Stated problem: Starting with the first line and ending with the line that holds "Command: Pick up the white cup", repeat the material exactly.

Begin

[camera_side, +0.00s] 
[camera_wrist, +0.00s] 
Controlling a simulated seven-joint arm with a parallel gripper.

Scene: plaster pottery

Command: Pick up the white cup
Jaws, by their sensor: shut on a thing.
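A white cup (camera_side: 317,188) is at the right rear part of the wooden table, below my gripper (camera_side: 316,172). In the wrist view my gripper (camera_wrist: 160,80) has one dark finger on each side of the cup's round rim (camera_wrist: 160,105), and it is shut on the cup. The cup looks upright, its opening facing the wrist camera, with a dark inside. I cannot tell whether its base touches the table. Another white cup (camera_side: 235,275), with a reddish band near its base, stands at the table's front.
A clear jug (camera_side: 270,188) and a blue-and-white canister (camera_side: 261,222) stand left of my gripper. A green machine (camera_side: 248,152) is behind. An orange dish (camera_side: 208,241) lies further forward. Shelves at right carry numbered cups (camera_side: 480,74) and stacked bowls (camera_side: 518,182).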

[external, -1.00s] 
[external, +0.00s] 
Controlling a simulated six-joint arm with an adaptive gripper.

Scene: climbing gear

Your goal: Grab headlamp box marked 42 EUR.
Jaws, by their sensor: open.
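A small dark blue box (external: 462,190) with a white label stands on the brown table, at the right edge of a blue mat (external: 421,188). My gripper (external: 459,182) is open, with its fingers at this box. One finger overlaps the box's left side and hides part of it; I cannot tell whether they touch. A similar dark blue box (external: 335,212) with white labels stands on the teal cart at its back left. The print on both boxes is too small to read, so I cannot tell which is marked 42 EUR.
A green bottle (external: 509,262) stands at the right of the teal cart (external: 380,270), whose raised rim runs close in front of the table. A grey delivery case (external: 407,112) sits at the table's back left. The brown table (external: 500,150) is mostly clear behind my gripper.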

End

Answer to this problem:
[camera_side, +0.00s] 
[camera_wrist, +0.00s] 
Controlling a simulated seven-joint arm with a parallel gripper.

Scene: plaster pottery

Command: Pick up the white cup

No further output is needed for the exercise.